Wartawati BBC itu (terbengong sejenak) mendapat jawaban cerdas yang diluar dugaannya itu. Namanya orang barat pantang kalah dan egois. Lalu si wartawati melanjutkan pertanyaan selanjutnya.

“Okey. Sekarang pertanyaan saya terakhir. Bagi kami, anda berbusana seperti sekarang ini bagi kami juga adalah sangat merepotkan dan juga pengekangan. Beda dengan kami yang membebaskan wanita itu berbusana apa saja yang menyenangkan hatinya”. Kata si wartawati.

Lalu si muslimah Arab balik bertanya. “Apakah dirumah anda ada kamar mandi ? Dan berada di dalam rumah ?”.

“Yaa jelas ada dong. Dan tentu tidak mungkin diluar rumah dan orang lain bisa lihat kami mandi telanjang”. Jelas si wartawati.

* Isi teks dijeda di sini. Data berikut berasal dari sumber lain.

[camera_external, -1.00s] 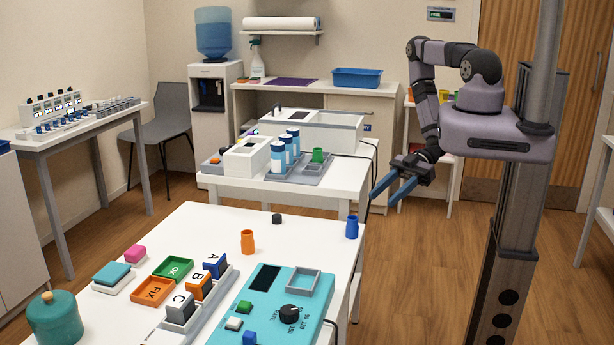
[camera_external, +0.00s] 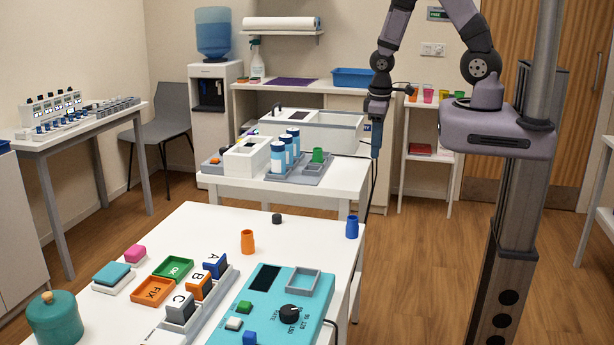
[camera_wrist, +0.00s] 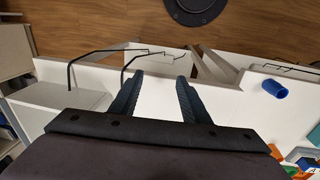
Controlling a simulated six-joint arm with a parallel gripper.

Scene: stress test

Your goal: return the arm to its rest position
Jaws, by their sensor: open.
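My gripper (camera_external: 376,142) hangs pointing down in the external view, in front of the back counter and near the right end of the middle table. It holds nothing. In the wrist view its two dark blue fingers (camera_wrist: 160,95) are apart, with only white furniture and floor behind them. In the external view the fingers overlap each other, so the gap does not show there. My arm is raised, with its elbow above the top edge of the external view.
The middle table (camera_external: 338,186) carries blue-capped bottles (camera_external: 278,157) and a green cup (camera_external: 318,155). The front table (camera_external: 200,222) holds a blue cup (camera_external: 352,227), an orange cup (camera_external: 248,241) and a teal device (camera_external: 262,310). A shelf with coloured cups (camera_external: 428,95) stands behind my arm. The floor (camera_external: 420,260) at right is open.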

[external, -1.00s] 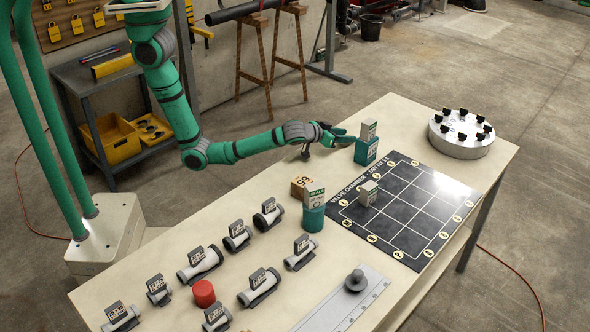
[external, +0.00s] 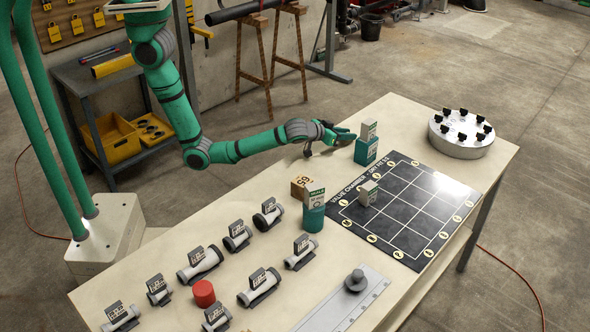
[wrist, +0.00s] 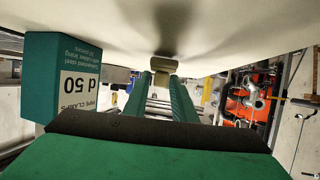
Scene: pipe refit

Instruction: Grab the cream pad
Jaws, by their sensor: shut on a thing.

“Disitulah bedanya dengan kami. Bagi agama kami, wanita itu tidak saja dilindungi dari pandangan tidak saja hanya ketika mandi. Tetapi hampir setiap saat selagi ada yang bukan muhrimnya. Makanya wanita kami memakai hijab bahkan cadar untuk menjaga semua itu. Dan bagi kami hal tersebut justru sangat memudahkan, karena tak perlu make up berlebihan, lipstik, dan pernak pernik dandan lainnya yang malah merepotkan. Dan bagi kami, aurat kami hanya boleh di lihat oleh suami dan keluarga muhrim kami. Bukan diumbar dan diobral kepada setiap orang “. Jelas si muslimah Arab.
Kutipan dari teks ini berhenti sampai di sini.